HELANE L. MORRISON (Calif. Bar No. 127752)
Attorneys for Plaintiff
UNITED STATES DISTRICT COURT
Plaintiff Securities and Exchange Commission (the "Commission") alleges, on information and belief:
SUMMARY OF THE ACTION
1. This is an insider trading case in which Defendant Geoffrey C.P. Chang ("Chang") purchased securities in nVIDIA Corporation ("nVIDIA" or the "Company") on behalf of himself, Chang's father, and Chang's wife, based on confidential information Chang learned while employed by the Company. Together, Chang and his family made $324,275 in illegal trading profits.
2. On March 6, 2000, Chang, who was then an nVIDIA engineer, purchased, on behalf of himself and his family, approximately $324,520 worth of nVIDIA stock based on his advance knowledge that the Company had just won a lucrative contract with Microsoft Corporation ("Microsoft"). Within days, the price of nVIDIA stock soared as the market learned of the contract.
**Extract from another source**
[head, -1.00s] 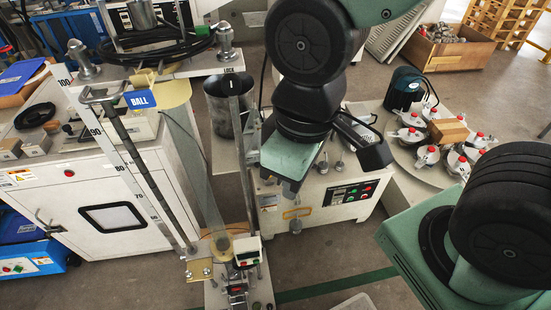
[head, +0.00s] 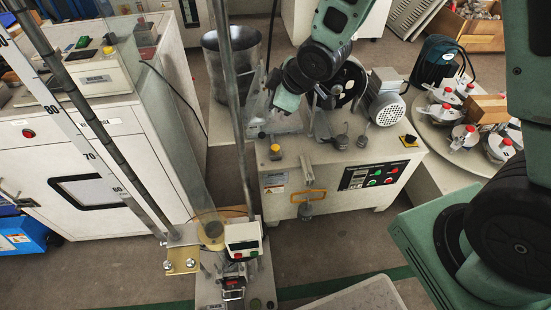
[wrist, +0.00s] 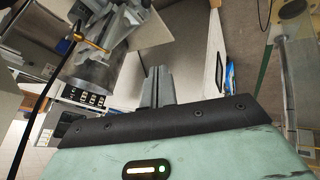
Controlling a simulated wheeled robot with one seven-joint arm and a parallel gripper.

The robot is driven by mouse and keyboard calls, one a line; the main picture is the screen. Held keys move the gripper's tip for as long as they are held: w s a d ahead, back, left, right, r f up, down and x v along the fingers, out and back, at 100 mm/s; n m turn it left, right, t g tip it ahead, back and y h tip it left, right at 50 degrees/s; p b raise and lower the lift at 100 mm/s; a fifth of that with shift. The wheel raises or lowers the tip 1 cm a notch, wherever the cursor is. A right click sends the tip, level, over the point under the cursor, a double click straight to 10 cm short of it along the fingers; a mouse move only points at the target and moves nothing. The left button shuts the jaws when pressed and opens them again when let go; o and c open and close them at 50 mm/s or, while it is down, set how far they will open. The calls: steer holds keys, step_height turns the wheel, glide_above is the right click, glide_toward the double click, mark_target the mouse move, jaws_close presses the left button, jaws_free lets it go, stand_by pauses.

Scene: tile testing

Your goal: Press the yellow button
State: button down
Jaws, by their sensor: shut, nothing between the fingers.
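A small round yellow button (head: 275,149) stands on the near left part of the white machine's top (head: 345,152) in the head view. A small yellow plate (head: 409,140) with a dark middle lies at the right of the same top. My gripper (head: 260,122) hangs over the machine's left back part, beyond and above the yellow button and apart from it. Its fingertips are hard to make out there. In the wrist view my gripper (wrist: 157,72) shows its two grey fingers together, with nothing between them. I cannot make out the yellow button in the wrist view.
A motor (head: 385,96) and metal fittings stand on the machine top, right of my gripper. A tall metal post (head: 232,100) rises just left of it. A grey bin (head: 230,60) stands behind. A round table (head: 470,125) with red-capped parts is at the right.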

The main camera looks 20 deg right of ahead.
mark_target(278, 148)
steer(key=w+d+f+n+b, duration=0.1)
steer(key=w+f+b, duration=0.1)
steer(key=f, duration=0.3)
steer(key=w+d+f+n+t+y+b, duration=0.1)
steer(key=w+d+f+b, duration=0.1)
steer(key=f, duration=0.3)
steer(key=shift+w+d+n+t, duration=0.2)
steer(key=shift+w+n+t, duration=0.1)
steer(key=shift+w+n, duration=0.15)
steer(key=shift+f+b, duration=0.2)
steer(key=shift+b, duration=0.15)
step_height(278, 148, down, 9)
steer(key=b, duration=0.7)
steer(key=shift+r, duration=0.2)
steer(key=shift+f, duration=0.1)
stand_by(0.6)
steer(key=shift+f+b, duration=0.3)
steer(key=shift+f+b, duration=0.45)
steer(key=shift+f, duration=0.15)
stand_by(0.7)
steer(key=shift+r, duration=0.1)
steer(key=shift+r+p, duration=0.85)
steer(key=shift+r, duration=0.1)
Chang and his family made $324,275 in unlawful profits.
3. By trading on material, nonpublic information concerning nVIDIA's contract with Microsoft, Chang violated Section 10(b) of the Securities Exchange Act ("Exchange Act") of 1934 [15 U.S.C. §78j(b)] and Rule 10b-5 [17 C.F.R. 240.10b-5] thereunder.
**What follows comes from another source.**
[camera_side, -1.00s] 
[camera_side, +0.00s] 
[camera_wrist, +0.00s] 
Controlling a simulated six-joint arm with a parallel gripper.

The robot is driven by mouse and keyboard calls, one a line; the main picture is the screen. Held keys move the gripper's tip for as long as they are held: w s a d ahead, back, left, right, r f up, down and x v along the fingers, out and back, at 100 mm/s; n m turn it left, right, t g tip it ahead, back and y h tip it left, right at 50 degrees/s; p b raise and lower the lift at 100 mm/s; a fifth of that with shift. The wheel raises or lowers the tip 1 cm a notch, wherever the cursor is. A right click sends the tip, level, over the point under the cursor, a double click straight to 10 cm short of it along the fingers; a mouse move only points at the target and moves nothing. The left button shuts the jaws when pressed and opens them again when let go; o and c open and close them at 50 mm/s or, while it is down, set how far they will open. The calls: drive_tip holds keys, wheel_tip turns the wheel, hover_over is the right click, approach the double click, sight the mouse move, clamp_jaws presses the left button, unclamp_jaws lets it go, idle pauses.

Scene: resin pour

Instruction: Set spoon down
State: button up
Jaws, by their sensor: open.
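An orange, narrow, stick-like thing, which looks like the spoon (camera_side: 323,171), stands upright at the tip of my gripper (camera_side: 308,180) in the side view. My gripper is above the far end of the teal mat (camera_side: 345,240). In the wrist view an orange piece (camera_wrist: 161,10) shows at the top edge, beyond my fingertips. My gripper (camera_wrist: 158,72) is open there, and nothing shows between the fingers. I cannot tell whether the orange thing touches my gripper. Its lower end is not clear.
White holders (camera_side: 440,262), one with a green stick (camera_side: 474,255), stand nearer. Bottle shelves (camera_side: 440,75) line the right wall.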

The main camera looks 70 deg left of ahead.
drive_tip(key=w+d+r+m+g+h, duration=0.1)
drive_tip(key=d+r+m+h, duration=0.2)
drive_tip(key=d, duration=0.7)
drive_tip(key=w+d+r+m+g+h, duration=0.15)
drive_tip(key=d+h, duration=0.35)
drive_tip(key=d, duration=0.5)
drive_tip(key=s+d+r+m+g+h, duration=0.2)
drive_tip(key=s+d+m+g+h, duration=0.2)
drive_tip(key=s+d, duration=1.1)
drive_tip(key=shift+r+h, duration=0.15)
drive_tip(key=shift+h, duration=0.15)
AUTHORITY TO BRING THIS ACTION
4. The Commission brings this action pursuant to Sections 21(d), 21(e), and 21A of the Exchange Act [15 U.S.C. §§ 78u(d), 78u(e), and 78u-1(c)].
5. Chang, directly and indirectly, has engaged in transactions, acts, practices and courses of business that constitute violations of Section 10(b) of the Exchange Act [15 U.S.C. § 78j(b)] and Rule 10b-5 [17 C.F.R. 240.10b-5] promulgated thereunder.
6. Chang will, unless enjoined, continue to engage in the acts, practices and courses of business alleged herein, or in transactions, acts, practices and courses of business of similar purport and object.
JURISDICTION AND VENUE
7. This Court has jurisdiction over this action pursuant to Sections 21(e), 21A and 27 of the Exchange Act [15 U.S.C. §§ 78u(e), 78u-1 and 78aa].
8. Chang, directly or indirectly, made use of the means or instrumentalities of interstate commerce, or of the mails, or of the facilities of a national securities exchange in connection with the transactions, acts, practices and courses of business alleged herein.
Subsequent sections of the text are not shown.